WHAT THE EXERCISE ASKS.
The listing must be reproduced in full, exactly as it stands.

EXTRACTED ENTRIES.
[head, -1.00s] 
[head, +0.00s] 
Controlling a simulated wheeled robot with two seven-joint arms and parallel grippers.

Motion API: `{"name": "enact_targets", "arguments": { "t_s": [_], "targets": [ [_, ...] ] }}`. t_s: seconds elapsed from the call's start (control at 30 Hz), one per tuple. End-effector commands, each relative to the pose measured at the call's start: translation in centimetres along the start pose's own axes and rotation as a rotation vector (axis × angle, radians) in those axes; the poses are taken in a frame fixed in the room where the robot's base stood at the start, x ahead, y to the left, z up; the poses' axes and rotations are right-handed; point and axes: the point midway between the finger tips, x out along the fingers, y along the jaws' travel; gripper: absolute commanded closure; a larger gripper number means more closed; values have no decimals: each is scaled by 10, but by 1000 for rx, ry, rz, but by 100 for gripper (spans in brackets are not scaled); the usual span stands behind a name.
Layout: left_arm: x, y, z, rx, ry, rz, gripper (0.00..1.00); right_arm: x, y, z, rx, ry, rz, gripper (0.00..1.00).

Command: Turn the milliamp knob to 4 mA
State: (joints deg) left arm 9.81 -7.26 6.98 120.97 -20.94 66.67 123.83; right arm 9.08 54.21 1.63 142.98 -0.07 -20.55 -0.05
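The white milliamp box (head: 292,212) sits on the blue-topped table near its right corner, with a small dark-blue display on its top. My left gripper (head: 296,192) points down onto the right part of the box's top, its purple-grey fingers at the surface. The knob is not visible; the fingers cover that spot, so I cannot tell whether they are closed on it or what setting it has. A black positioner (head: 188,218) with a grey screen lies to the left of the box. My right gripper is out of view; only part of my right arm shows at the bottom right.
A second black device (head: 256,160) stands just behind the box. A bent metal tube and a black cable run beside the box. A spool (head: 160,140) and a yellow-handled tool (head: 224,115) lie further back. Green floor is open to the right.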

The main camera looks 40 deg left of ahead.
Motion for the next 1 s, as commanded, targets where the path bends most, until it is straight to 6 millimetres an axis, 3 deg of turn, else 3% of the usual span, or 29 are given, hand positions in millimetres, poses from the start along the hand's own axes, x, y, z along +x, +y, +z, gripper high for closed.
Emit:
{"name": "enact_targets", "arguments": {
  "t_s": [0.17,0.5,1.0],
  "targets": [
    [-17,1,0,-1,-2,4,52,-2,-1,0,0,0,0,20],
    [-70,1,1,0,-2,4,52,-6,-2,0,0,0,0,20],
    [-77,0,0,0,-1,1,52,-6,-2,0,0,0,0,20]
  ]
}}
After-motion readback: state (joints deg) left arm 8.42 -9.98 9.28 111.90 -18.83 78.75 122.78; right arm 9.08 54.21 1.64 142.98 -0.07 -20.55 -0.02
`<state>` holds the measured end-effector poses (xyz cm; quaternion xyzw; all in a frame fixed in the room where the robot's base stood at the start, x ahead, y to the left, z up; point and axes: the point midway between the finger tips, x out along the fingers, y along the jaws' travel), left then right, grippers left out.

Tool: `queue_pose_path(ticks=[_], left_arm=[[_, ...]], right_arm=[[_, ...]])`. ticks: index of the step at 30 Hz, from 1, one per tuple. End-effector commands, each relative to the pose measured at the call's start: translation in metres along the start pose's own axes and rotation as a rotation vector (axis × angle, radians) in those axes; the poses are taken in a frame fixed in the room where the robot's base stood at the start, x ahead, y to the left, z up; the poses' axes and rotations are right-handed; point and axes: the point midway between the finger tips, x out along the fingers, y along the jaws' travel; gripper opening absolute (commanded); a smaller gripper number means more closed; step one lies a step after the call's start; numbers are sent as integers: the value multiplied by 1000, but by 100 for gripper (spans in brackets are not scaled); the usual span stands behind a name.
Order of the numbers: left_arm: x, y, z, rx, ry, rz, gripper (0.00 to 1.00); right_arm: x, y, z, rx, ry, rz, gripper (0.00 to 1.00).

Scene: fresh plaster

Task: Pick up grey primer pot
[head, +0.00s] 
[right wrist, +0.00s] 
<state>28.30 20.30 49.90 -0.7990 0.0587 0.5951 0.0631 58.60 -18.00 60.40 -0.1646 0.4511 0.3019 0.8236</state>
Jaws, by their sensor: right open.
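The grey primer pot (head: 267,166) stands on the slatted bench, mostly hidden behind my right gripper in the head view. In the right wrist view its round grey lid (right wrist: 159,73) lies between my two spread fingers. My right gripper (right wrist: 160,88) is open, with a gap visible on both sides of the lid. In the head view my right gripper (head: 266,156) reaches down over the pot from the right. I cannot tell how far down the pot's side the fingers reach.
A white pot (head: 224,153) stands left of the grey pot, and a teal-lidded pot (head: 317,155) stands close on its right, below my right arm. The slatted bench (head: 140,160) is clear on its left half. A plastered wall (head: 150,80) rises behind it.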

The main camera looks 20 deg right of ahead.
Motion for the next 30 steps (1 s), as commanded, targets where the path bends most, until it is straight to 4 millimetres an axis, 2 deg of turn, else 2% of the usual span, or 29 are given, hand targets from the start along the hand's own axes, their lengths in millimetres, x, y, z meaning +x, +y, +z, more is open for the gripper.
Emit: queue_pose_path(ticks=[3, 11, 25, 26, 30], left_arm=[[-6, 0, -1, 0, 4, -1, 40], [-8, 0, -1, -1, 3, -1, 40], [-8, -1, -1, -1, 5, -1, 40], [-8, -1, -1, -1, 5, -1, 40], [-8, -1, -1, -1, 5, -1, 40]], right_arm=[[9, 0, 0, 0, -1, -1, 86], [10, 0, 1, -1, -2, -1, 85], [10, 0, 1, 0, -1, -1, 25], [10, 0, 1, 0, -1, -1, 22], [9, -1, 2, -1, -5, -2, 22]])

REPLY.
[head, -1.00s] 
[head, +0.00s] 
Controlling a simulated wheeled robot with two seven-joint arms and parallel grippers.

Motion API: `{"name": "enact_targets", "arguments": { "t_s": [_], "targets": [ [_, ...] ] }}`. t_s: seconds elapsed from the call's start (control at 30 Hz), one per tuple. End-effector commands, each relative to the pose measured at the call's start: translation in centimetres along the start pose's own axes and rotation as a rotation vector (axis × angle, radians) in those axes; the poses are taken in a frame fixed in the room where the robot's base stood at the start, x ahead, y to the left, z up; the poses' axes and rotations are right-handed; point and axes: the point midway between the finger tips, x out along the fingers, y along the jaws' travel; gripper: absolute commanded closure; a larger gripper number means more closed; values have no decimals: each is scaled by 10, but by 1000 for rx, ry, rz, but by 100 for gripper (spans in brackets are not scaled); the usual span stands behind a name.
Layout: left_arm: x, y, z, rx, ry, rz, gripper (0.00..1.00); right_arm: x, y, z, rx, ry, rz, gripper (0.00..1.00).

Command: Turn the milliamp knob to 4 mA
State: (joints deg) left arm 9.81 -7.26 6.98 120.97 -20.94 66.67 123.83; right arm 9.08 54.21 1.63 142.98 -0.07 -20.55 -0.05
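The white milliamp box (head: 292,212) sits on the blue-topped table near its right corner, with a small dark-blue display on its top. My left gripper (head: 296,192) points down onto the right part of the box's top, its purple-grey fingers at the surface. The knob is not visible; the fingers cover that spot, so I cannot tell whether they are closed on it or what setting it has. A black positioner (head: 188,218) with a grey screen lies to the left of the box. My right gripper is out of view; only part of my right arm shows at the bottom right.
A second black device (head: 256,160) stands just behind the box. A bent metal tube and a black cable run beside the box. A spool (head: 160,140) and a yellow-handled tool (head: 224,115) lie further back. Green floor is open to the right.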

The main camera looks 40 deg left of ahead.
Motion for the next 1 s, as commanded, targets where the path bends most, until it is straight to 6 millimetres an axis, 3 deg of turn, else 3% of the usual span, or 29 are given, hand positions in millimetres, poses from the start along the hand's own axes, x, y, z along +x, +y, +z, gripper high for closed.
Emit:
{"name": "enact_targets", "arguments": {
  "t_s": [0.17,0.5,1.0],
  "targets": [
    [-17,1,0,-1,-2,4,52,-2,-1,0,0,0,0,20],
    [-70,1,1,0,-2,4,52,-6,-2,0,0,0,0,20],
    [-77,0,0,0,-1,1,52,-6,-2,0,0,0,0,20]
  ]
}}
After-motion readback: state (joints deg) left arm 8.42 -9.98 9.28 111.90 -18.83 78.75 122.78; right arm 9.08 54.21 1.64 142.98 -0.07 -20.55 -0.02
`<state>` holds the measured end-effector poses (xyz cm; quaternion xyzw; all in a frame fixed in the room where the robot's base stood at the start, x ahead, y to the left, z up; point and axes: the point midway between the finger tips, x out along the fingers, y along the jaws' travel), left then right, grippers left out.

Tool: `queue_pose_path(ticks=[_], left_arm=[[_, ...]], right_arm=[[_, ...]])`. ticks: index of the step at 30 Hz, from 1, one per tuple. End-effector commands, each relative to the pose measured at the call's start: translation in metres along the start pose's own axes and rotation as a rotation vector (axis × angle, radians) in those axes; the poses are taken in a frame fixed in the room where the robot's base stood at the start, x ahead, y to the left, z up; the poses' axes and rotations are right-handed; point and axes: the point midway between the finger tips, x out along the fingers, y along the jaws' travel; gripper opening absolute (commanded); a smaller gripper number means more closed; step one lies a step after the call's start; numbers are sent as integers: the value multiplied by 1000, but by 100 for gripper (spans in brackets are not scaled); the usual span stands behind a name.
Order of the numbers: left_arm: x, y, z, rx, ry, rz, gripper (0.00 to 1.00); right_arm: x, y, z, rx, ry, rz, gripper (0.00 to 1.00).

Scene: fresh plaster

Task: Pick up grey primer pot
[head, +0.00s] 
[right wrist, +0.00s] 
<state>28.30 20.30 49.90 -0.7990 0.0587 0.5951 0.0631 58.60 -18.00 60.40 -0.1646 0.4511 0.3019 0.8236</state>
Jaws, by their sensor: right open.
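The grey primer pot (head: 267,166) stands on the slatted bench, mostly hidden behind my right gripper in the head view. In the right wrist view its round grey lid (right wrist: 159,73) lies between my two spread fingers. My right gripper (right wrist: 160,88) is open, with a gap visible on both sides of the lid. In the head view my right gripper (head: 266,156) reaches down over the pot from the right. I cannot tell how far down the pot's side the fingers reach.
A white pot (head: 224,153) stands left of the grey pot, and a teal-lidded pot (head: 317,155) stands close on its right, below my right arm. The slatted bench (head: 140,160) is clear on its left half. A plastered wall (head: 150,80) rises behind it.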

The main camera looks 20 deg right of ahead.
Motion for the next 30 steps (1 s), as commanded, targets where the path bends most, until it is straight to 4 millimetres an axis, 2 deg of turn, else 2% of the usual span, or 29 are given, hand targets from the start along the hand's own axes, their lengths in millimetres, x, y, z meaning +x, +y, +z, more is open for the gripper.
Emit: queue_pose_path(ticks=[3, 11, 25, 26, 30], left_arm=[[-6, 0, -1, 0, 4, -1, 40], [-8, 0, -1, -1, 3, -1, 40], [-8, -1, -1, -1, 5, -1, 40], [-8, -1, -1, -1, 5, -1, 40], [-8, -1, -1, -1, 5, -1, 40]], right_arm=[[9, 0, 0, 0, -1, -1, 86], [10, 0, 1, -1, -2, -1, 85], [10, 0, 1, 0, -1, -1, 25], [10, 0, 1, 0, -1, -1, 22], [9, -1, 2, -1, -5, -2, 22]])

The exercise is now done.